Pity that we are currently homeless, I would have like to take the bees and have a source of Astrels.
Edit: vote changed
[X] Loot the cartographer bees, taking a nest or two. A little bulky, but lightweight.
[X] Diversify your approach. Have Steele fly up to the dome and get ready to either interfere if the office joins contact up there, or dive down to aid you, while you prepare to catch the office if it joins down here using an armature of your grappling hook, rope, and some cofferwax.
[x] Diversify your approach.

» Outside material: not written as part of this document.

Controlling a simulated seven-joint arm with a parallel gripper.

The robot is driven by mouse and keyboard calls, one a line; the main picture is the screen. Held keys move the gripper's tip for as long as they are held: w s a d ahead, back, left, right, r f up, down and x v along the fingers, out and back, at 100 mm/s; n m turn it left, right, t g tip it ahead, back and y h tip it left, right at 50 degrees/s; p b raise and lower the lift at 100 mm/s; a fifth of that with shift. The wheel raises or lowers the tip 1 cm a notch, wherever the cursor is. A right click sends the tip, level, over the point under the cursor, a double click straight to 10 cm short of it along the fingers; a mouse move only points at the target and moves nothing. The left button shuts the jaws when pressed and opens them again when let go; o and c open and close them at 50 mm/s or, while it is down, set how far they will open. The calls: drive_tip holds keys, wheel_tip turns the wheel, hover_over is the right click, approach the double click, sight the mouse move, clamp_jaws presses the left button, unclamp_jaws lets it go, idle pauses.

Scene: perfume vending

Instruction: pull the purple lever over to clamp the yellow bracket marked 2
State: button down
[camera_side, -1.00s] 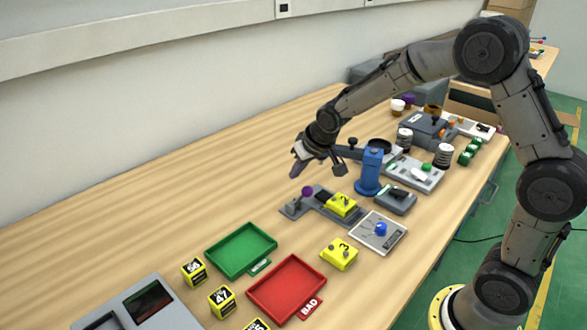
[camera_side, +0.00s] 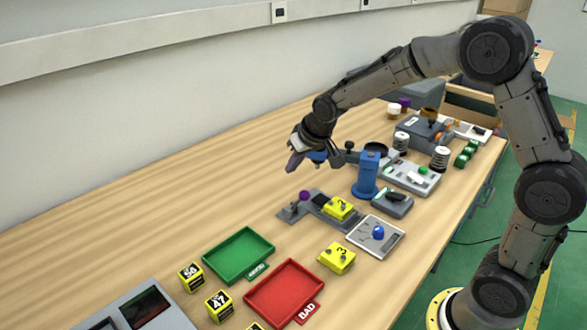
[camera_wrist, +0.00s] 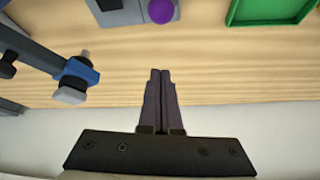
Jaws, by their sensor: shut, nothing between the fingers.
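The yellow bracket marked 2 (camera_side: 339,208) sits on a grey clamp fixture (camera_side: 322,207) in the middle of the bench. The lever's purple knob (camera_side: 305,196) is at the left end of that fixture, on the side away from the bracket. In the wrist view the purple knob (camera_wrist: 161,10) shows at the top edge, and the bracket is out of frame. My gripper (camera_side: 293,166) is above the bench, behind and higher than the knob, apart from it. Its fingers (camera_wrist: 159,72) are together with nothing between them.
A blue post (camera_side: 367,175) with an arm stands right of the fixture; its blue end piece (camera_wrist: 78,75) is close beside my fingers. A yellow bracket marked 3 (camera_side: 337,258), a green tray (camera_side: 208,262) and a red tray (camera_side: 250,296) lie nearer.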

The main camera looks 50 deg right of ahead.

Have Steele fly up to the dome and get ready to either interfere if the office joins contact up there, or dive down to aid you, while you prepare to catch the office if it joins down here using an armature of your grappling hook, rope, and some cofferwax.
We don't know where the office will arrive. It's best to cover more ground.
Bees... sound too much trouble, and not the kind Locusts are attracted to. Still... it's loot, and we may eject the hive if we encounter pursuit that does get bothered by bees.
[x] Loot the casque-bees for unrefined wax and honey that, if you can pay to refine it, will get lucrative drugs.